# Work required
Taking the data below, please print only the lines from the line holding "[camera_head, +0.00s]" to the line holding "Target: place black", inclusive, with pictures omitted.

# Raw data
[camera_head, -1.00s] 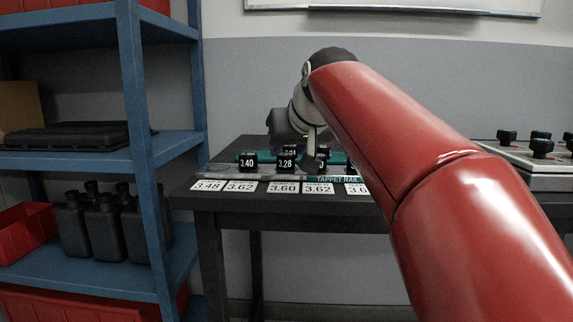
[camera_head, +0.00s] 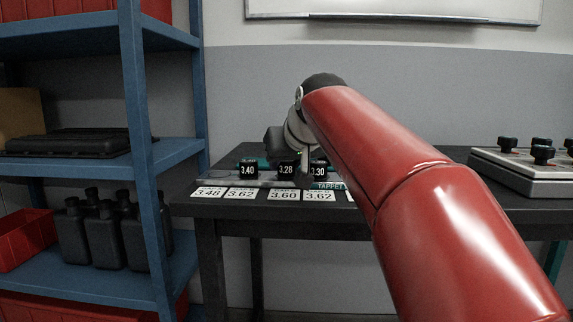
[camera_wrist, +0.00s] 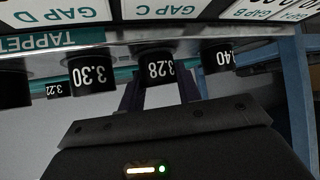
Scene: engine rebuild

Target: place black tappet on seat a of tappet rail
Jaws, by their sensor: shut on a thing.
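The black tappet marked 3.28 (camera_head: 287,168) stands in a row along the tappet rail (camera_head: 216,178). In the wrist view this tappet (camera_wrist: 157,66) shows between the dark fingers of my gripper (camera_wrist: 158,88), which appears shut on it. I cannot tell whether it touches the rail. The tappet marked 3.40 (camera_head: 248,169) is left of it and the one marked 3.30 (camera_head: 318,170) is right of it. The rail's left end, behind the card reading 3.48, holds no visible tappet. My arm hides the rail's right part.
White number cards (camera_head: 241,193) lie along the front edge of the dark table (camera_head: 230,209). A further tappet marked 3.22 (camera_wrist: 55,90) sits beyond the row. A blue shelf (camera_head: 145,150) stands at the left. A grey box with black knobs (camera_head: 520,176) is at the right.

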# Solved exercise
[camera_head, +0.00s] 
[camera_wrist, +0.00s] 
Scene: engine rebuild

Target: place black tappet on seat a of tappet rail

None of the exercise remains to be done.